The exercise: Output the full listing below exactly, without the pictures.

Robot control records
++++++++
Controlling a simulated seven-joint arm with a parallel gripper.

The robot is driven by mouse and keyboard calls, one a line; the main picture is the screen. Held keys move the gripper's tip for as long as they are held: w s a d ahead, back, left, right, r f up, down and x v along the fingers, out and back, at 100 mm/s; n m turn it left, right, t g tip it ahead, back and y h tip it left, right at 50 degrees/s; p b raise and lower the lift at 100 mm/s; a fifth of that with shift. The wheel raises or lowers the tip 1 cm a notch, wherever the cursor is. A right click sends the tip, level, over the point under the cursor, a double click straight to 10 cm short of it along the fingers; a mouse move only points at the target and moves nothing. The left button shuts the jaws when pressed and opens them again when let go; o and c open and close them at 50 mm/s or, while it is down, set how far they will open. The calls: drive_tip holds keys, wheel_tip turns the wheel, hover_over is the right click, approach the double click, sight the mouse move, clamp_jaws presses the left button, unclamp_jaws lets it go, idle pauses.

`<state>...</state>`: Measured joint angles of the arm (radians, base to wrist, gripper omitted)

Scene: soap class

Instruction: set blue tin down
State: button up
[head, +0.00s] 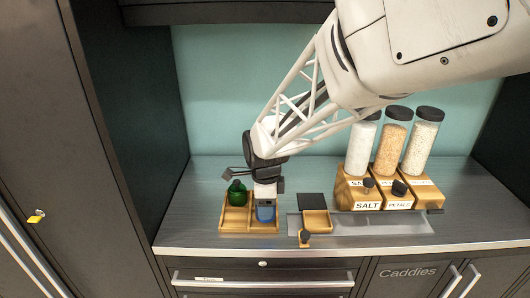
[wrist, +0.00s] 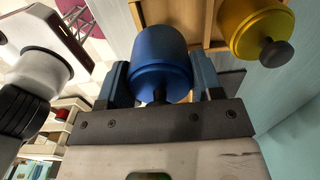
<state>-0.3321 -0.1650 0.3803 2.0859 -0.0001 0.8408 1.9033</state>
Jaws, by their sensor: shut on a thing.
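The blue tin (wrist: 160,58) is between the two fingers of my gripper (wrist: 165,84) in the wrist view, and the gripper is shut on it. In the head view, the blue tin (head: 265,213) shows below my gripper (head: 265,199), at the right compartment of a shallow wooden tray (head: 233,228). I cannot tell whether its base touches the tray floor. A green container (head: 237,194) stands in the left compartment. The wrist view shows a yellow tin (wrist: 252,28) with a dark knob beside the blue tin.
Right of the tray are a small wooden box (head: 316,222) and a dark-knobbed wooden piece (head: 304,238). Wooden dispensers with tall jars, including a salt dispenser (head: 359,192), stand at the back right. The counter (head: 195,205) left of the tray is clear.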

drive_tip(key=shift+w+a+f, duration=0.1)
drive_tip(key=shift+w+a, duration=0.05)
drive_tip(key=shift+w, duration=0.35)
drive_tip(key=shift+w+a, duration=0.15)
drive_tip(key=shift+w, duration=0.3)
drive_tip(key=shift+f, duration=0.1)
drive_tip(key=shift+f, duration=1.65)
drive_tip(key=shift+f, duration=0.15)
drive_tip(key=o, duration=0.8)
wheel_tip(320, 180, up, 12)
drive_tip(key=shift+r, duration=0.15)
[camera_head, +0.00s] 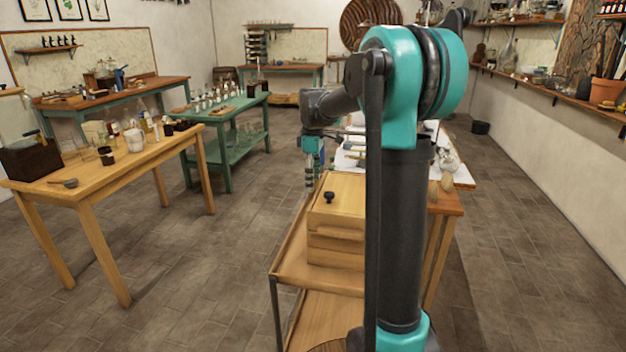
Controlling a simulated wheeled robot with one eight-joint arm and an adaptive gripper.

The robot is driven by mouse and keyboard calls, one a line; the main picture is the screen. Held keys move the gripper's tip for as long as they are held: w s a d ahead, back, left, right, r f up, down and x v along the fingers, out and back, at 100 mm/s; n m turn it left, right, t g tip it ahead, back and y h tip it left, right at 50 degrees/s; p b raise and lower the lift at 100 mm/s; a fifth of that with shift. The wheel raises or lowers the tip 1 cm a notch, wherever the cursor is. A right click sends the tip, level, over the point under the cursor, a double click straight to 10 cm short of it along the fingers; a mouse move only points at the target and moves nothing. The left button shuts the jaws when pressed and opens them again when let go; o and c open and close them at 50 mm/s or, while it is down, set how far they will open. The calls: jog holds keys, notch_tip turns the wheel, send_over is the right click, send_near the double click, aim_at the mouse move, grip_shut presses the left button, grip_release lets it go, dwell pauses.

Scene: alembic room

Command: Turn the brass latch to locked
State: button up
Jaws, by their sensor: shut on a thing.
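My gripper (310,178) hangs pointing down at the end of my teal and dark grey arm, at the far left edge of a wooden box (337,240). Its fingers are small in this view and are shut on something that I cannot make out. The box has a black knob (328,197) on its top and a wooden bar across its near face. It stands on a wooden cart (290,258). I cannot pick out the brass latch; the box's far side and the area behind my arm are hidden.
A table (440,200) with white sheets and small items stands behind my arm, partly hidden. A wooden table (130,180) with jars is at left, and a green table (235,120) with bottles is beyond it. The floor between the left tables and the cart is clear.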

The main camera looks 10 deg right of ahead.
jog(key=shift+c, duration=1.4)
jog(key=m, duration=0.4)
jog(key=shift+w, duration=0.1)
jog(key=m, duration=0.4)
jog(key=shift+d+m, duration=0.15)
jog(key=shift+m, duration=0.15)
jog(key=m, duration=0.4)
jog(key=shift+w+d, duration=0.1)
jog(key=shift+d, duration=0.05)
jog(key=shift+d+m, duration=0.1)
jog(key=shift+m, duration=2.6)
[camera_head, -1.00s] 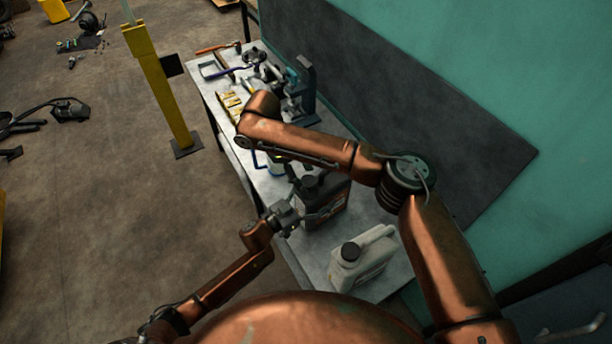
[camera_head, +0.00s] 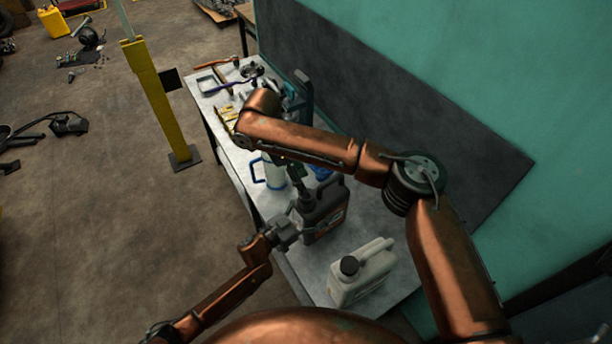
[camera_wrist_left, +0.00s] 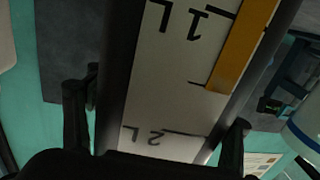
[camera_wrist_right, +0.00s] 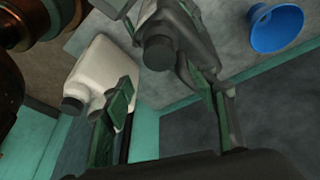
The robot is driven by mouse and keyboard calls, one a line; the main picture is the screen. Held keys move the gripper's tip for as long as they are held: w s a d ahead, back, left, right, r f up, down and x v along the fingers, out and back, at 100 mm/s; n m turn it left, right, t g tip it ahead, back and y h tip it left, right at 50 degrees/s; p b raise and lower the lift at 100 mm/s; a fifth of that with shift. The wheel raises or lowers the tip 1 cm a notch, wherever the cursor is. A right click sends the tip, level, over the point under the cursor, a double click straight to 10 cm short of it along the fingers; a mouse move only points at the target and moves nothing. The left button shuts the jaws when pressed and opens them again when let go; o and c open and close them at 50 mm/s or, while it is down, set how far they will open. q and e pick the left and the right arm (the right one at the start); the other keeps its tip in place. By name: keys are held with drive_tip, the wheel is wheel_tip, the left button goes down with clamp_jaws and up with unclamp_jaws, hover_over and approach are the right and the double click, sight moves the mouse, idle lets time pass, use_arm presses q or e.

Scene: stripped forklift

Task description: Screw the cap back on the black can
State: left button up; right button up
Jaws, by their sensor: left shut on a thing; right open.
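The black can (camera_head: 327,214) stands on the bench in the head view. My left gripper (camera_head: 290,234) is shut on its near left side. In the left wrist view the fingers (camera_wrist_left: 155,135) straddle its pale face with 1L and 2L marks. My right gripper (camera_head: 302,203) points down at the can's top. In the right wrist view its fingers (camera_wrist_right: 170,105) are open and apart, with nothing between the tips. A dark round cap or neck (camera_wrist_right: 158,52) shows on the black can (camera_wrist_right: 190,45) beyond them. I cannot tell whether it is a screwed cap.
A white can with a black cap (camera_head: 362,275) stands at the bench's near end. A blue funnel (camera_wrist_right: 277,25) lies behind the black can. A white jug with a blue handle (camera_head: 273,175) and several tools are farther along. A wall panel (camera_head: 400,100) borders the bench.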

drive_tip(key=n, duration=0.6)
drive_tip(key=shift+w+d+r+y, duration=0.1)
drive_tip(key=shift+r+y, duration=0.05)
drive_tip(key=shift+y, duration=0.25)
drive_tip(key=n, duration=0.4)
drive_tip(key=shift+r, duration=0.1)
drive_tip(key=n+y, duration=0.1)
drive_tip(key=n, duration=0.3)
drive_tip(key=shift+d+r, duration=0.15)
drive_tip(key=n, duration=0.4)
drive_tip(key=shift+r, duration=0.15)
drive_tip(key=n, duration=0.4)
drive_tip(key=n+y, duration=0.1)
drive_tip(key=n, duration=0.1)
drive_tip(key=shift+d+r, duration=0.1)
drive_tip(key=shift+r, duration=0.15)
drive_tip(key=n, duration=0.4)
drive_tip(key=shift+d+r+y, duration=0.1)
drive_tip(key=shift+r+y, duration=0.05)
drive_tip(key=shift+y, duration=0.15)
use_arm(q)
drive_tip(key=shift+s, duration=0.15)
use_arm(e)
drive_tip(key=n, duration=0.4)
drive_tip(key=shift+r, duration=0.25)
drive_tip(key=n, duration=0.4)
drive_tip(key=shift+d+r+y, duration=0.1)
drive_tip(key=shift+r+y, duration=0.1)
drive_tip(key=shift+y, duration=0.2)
++++++++
Exercise output:
Controlling a simulated seven-joint arm with a parallel gripper.

The robot is driven by mouse and keyboard calls, one a line; the main picture is the screen. Held keys move the gripper's tip for as long as they are held: w s a d ahead, back, left, right, r f up, down and x v along the fingers, out and back, at 100 mm/s; n m turn it left, right, t g tip it ahead, back and y h tip it left, right at 50 degrees/s; p b raise and lower the lift at 100 mm/s; a fifth of that with shift. The wheel raises or lowers the tip 1 cm a notch, wherever the cursor is. A right click sends the tip, level, over the point under the cursor, a double click straight to 10 cm short of it along the fingers; a mouse move only points at the target and moves nothing. The left button shuts the jaws when pressed and opens them again when let go; o and c open and close them at 50 mm/s or, while it is down, set how far they will open. The calls: drive_tip holds keys, wheel_tip turns the wheel, hover_over is the right click, approach the double click, sight the mouse move, clamp_jaws presses the left button, unclamp_jaws lets it go, idle pauses.

`<state>...</state>`: Measured joint angles of the arm (radians, base to wrist, gripper omitted)

Scene: soap class

Instruction: set blue tin down
State: button up
[head, +0.00s] 
[wrist, +0.00s] 
<state>-0.3321 -0.1650 0.3803 2.0859 -0.0001 0.8408 1.9033</state>
Jaws, by their sensor: shut on a thing.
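The blue tin (wrist: 160,58) is between the two fingers of my gripper (wrist: 165,84) in the wrist view, and the gripper is shut on it. In the head view, the blue tin (head: 265,213) shows below my gripper (head: 265,199), at the right compartment of a shallow wooden tray (head: 233,228). I cannot tell whether its base touches the tray floor. A green container (head: 237,194) stands in the left compartment. The wrist view shows a yellow tin (wrist: 252,28) with a dark knob beside the blue tin.
Right of the tray are a small wooden box (head: 316,222) and a dark-knobbed wooden piece (head: 304,238). Wooden dispensers with tall jars, including a salt dispenser (head: 359,192), stand at the back right. The counter (head: 195,205) left of the tray is clear.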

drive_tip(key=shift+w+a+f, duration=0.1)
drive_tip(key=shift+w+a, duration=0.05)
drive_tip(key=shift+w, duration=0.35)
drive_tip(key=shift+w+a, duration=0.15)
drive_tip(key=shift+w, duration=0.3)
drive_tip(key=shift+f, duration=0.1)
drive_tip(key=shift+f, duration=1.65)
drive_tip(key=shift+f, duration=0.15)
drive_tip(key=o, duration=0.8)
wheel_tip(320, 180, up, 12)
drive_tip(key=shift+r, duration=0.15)
[camera_head, +0.00s] 
Controlling a simulated wheeled robot with one eight-joint arm and an adaptive gripper.

The robot is driven by mouse and keyboard calls, one a line; the main picture is the screen. Held keys move the gripper's tip for as long as they are held: w s a d ahead, back, left, right, r f up, down and x v along the fingers, out and back, at 100 mm/s; n m turn it left, right, t g tip it ahead, back and y h tip it left, right at 50 degrees/s; p b raise and lower the lift at 100 mm/s; a fifth of that with shift. The wheel raises or lowers the tip 1 cm a notch, wherever the cursor is. A right click sends the tip, level, over the point under the cursor, a double click straight to 10 cm short of it along the fingers; a mouse move only points at the target and moves nothing. The left button shuts the jaws when pressed and opens them again when let go; o and c open and close them at 50 mm/s or, while it is down, set how far they will open. The calls: jog holds keys, notch_tip turns the wheel, send_over is the right click, send_near the double click, aim_at the mouse move, grip_shut presses the left button, grip_release lets it go, dwell pauses.

Scene: alembic room

Command: Turn the brass latch to locked
State: button up
Jaws, by their sensor: shut on a thing.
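My gripper (310,178) hangs pointing down at the end of my teal and dark grey arm, at the far left edge of a wooden box (337,240). Its fingers are small in this view and are shut on something that I cannot make out. The box has a black knob (328,197) on its top and a wooden bar across its near face. It stands on a wooden cart (290,258). I cannot pick out the brass latch; the box's far side and the area behind my arm are hidden.
A table (440,200) with white sheets and small items stands behind my arm, partly hidden. A wooden table (130,180) with jars is at left, and a green table (235,120) with bottles is beyond it. The floor between the left tables and the cart is clear.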

The main camera looks 10 deg right of ahead.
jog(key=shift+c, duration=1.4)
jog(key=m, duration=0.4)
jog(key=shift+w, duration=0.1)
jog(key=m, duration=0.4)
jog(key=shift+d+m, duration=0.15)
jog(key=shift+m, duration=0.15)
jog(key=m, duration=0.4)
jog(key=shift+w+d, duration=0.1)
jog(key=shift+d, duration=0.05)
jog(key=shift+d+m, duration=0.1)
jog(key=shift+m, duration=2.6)
[camera_head, -1.00s] 
[camera_head, +0.00s] 
[camera_wrist_left, +0.00s] 
[camera_wrist_right, +0.00s] 
The robot is driven by mouse and keyboard calls, one a line; the main picture is the screen. Held keys move the gripper's tip for as long as they are held: w s a d ahead, back, left, right, r f up, down and x v along the fingers, out and back, at 100 mm/s; n m turn it left, right, t g tip it ahead, back and y h tip it left, right at 50 degrees/s; p b raise and lower the lift at 100 mm/s; a fifth of that with shift. The wheel raises or lowers the tip 1 cm a notch, wherever the cursor is. A right click sends the tip, level, over the point under the cursor, a double click straight to 10 cm short of it along the fingers; a mouse move only points at the target and moves nothing. The left button shuts the jaws when pressed and opens them again when let go; o and c open and close them at 50 mm/s or, while it is down, set how far they will open. q and e pick the left and the right arm (the right one at the start); the other keeps its tip in place. By name: keys are held with drive_tip, the wheel is wheel_tip, the left button goes down with clamp_jaws and up with unclamp_jaws, hover_over and approach are the right and the double click, sight moves the mouse, idle lets time pass, use_arm presses q or e.

Scene: stripped forklift

Task description: Screw the cap back on the black can
State: left button up; right button up
Jaws, by their sensor: left shut on a thing; right open.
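The black can (camera_head: 327,214) stands on the bench in the head view. My left gripper (camera_head: 290,234) is shut on its near left side. In the left wrist view the fingers (camera_wrist_left: 155,135) straddle its pale face with 1L and 2L marks. My right gripper (camera_head: 302,203) points down at the can's top. In the right wrist view its fingers (camera_wrist_right: 170,105) are open and apart, with nothing between the tips. A dark round cap or neck (camera_wrist_right: 158,52) shows on the black can (camera_wrist_right: 190,45) beyond them. I cannot tell whether it is a screwed cap.
A white can with a black cap (camera_head: 362,275) stands at the bench's near end. A blue funnel (camera_wrist_right: 277,25) lies behind the black can. A white jug with a blue handle (camera_head: 273,175) and several tools are farther along. A wall panel (camera_head: 400,100) borders the bench.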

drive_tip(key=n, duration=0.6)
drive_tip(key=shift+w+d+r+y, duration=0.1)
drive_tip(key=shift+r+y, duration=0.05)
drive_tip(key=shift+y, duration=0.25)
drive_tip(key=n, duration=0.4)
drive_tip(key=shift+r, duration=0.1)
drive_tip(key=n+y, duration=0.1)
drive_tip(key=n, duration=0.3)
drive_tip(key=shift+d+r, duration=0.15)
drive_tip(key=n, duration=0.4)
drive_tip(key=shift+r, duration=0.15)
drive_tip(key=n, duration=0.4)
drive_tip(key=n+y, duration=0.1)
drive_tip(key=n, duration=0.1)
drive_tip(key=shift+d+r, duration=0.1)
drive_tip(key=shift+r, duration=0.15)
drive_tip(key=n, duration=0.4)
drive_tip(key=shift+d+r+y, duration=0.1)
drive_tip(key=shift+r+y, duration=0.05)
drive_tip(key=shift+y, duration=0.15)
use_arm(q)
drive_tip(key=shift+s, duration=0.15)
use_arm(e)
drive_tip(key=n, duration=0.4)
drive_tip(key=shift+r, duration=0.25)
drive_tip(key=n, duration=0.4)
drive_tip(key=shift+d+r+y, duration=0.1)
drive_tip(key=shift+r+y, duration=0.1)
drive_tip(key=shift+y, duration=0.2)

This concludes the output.